To think is to attempt to grasp a circle of abundance that is moving and maintain its energy for a while in a given portion of spacetime. It is possible that everything is true only for a moment. 2+2=4 is true every time I write, say or count it, but in-between these moments what guaranties us that it remains true? Does not truth imply a human gaze? What is the sound of 2+2=4 when no one is looking? One might say, the calculator continues to perform and to use logic while we sleep. But that machine itself corresponds to our gaze; it is an exteriorization of our perspective and codes. A machine allows us to keep our glasses on while we are sleeping…

What is the essence of a person if everything flows? Certainly not her name, because a name is not a verb. The God of the Old Testament was smart enough to have a name that was a verb, but we? We are consciousness, as posited in phenomenology. Husserl writes that our consciousness is absolute inasmuch as it perceives here and now. We are here, but that is a universal essence, and Hegel would say that it is therefore empty, since you, reader, can say “I am here”, and someone else can say at the same time “I am here” and yet, simply put, you are not in the same place. Is your feeling of being here the same? Perhaps not. Perhaps what constitutes the essence of a person is her mode of being here, her style of being here? Perhaps each human has a different mode of being here? There are not two humans who are in the same spacetime. You cannot be in my body and therefore you must occupy a slightly different spacetime. But this does not mean that each of us always displays a constant style of being here. Or if we do, we are not necessarily aware of it since we cannot perceive ourselves as someone else, or only in some rare cases or moments.

It might be possible to say that each person has a specific style of being here, but then might not the notion of style become quite shallow? When we speak of the essence of a person, we seem to be wanting more than just a way of moving into spacetime. Because an object also possesses such a moving line, even if it moves less often.

Certainly, the object cannot shape itself; it cannot give meaning and purpose to itself. We believe we can. For example, the entire economic domain of self-development presupposes the idea that we can give meaning to our lives, that we can shape our purpose. Most people however, despite investing much time and money in personal development, do not seem to achieve permanence of purpose and clarity of purpose at the same time. Let us say that one million humans in the world will tomorrow realize that they should dedicate their life to justice. The next day, probably only 10% of them will still be having that thought of full dedication to the ideal of justice, and the day after 1%. Most people are transitory in their philosophical engagement, probably because they are too occupied in maintaining a semblance of identity in their daily life, for example with the people they now, the people they would like to know, or the people they are avoiding.

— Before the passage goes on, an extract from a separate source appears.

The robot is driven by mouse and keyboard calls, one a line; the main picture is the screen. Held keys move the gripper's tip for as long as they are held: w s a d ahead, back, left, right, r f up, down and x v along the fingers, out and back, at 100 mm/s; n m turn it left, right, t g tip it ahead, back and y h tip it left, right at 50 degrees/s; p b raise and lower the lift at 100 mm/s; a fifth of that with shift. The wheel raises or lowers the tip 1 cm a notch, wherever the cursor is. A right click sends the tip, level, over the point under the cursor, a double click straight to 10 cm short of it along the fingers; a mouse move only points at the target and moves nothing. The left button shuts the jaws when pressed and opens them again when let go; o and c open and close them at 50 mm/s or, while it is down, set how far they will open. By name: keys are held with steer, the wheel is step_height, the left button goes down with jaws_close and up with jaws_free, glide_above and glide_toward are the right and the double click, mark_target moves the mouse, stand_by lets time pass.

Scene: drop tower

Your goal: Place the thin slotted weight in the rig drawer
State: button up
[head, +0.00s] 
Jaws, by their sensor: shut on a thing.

We are constantly being observed by others, our family, our colleagues, our culture and even those who ignore us. The actors on television, whom we believe we are watching, are watching us by apparently ignoring us, thus maintaining, like bodyguards or better, mindguards, our domestic and standardized identity. We think we forget about ourselves when we watch a movie, but in fact we are by most movies or news reports reminded of our normality, of our average humanity. Some rare bizarre experiences transport us to the threshold of an altered state of consciousness, but that does not last because all the objects or persons in our environment are also here to remind us about our default state of being, a state of prematurity, a state of being minor in the sense of Kant. We are not autonomous yet.

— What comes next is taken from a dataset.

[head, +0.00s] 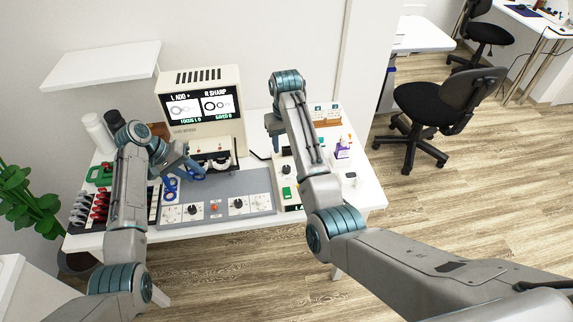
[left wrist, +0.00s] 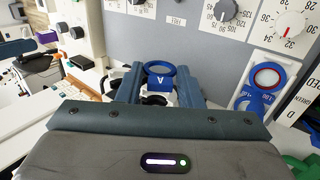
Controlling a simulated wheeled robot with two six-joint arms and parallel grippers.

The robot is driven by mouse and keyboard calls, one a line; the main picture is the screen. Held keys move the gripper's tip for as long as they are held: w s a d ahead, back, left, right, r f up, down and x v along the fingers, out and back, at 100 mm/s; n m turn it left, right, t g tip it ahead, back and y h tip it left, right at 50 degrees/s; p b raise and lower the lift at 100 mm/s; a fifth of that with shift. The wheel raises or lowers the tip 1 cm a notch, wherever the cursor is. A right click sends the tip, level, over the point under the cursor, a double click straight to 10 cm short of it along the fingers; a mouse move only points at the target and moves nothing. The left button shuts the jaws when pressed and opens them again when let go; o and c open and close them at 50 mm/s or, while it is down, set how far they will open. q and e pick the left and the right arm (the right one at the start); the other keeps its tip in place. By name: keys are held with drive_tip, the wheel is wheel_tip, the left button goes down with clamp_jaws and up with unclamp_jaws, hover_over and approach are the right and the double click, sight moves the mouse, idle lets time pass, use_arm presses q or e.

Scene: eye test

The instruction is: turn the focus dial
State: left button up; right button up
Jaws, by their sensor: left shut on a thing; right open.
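My left gripper (head: 184,163) is shut on a blue ring-shaped lens marked A (left wrist: 161,77), held in front of the beige eye test machine (head: 205,138). The lens lies between the two fingers (left wrist: 157,88) in the left wrist view. A grey panel (head: 228,184) carries several dials along its front, including dark-knobbed ones (head: 237,204); a white knob with a red mark (left wrist: 290,24) shows close up. I cannot read which is the focus dial. The screen (head: 201,106) reads "FOCUS L 0".
Another blue-handled lens with a red rim (left wrist: 266,78) sits in a holder. A shelf (head: 103,66) overhangs the left side.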

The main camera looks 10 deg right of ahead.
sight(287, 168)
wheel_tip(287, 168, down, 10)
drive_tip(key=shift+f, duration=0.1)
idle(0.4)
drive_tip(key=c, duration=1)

What is then the essence of a person? I ask this well aware of the anti-essentialist dominant worldview in philosophy and culture of the last half century. I could rephrase the question slightly differently: what is essential in you, given the fact that everything is in a creative flux and that you are unfinished? We are born premature, and does not this fact remain a part of our essence for the rest of our life? Yet this supposed incompleteness, this state of possibility, and, therefore, self-creative power defines us all. It cannot be said to be your essence in particular, or the essence of John or Maria only.

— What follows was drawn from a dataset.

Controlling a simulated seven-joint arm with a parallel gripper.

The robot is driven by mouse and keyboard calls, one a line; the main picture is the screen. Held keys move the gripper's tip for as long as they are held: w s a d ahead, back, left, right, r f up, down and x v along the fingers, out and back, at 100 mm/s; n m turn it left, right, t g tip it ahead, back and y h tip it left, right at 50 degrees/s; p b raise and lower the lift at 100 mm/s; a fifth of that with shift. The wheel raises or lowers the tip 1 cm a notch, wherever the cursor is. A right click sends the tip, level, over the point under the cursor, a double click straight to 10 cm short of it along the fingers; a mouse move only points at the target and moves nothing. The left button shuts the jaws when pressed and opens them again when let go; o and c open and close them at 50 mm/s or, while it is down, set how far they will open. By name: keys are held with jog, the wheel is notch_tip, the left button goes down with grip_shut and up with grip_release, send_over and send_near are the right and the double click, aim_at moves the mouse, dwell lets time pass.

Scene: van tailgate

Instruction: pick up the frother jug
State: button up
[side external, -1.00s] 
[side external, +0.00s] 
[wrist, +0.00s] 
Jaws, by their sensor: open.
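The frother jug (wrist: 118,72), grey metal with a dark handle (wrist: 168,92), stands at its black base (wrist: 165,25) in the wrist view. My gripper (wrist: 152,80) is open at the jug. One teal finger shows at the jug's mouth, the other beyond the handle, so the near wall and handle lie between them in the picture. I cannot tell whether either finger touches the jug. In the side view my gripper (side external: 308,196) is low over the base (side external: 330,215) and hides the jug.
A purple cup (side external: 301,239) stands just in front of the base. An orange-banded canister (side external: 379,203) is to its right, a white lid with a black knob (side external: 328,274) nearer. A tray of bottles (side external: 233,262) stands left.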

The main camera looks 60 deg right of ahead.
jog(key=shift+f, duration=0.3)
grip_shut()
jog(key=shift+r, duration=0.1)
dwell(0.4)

One might conclude that only a few rare people grow enough, become mature enough that they attain a personal immutable conceptual constellation, a philosophical and yet personal structure of values that remains the same despite the multiversal ground of change, possibility and prematurity of the Real. Only a few beings would become eternal and unique, and not even by themselves, perhaps, but because we make them so! We become biographers of their singularity, we mystify them, we create a myth out of their more or less advanced work towards uniqueness, because we desire that uniqueness for ourselves but we believe we cannot attain it.

I believe we are all book characters, much more idiosyncratic than we think. We are just missing a good narrator. As a philosophical counselor, I let people talk with me and I help them, slowly, to become the author of the book of themselves. 

What is the essence of a person? The fact that they can, with some work, with much passion, craft the narrative of their autobiography.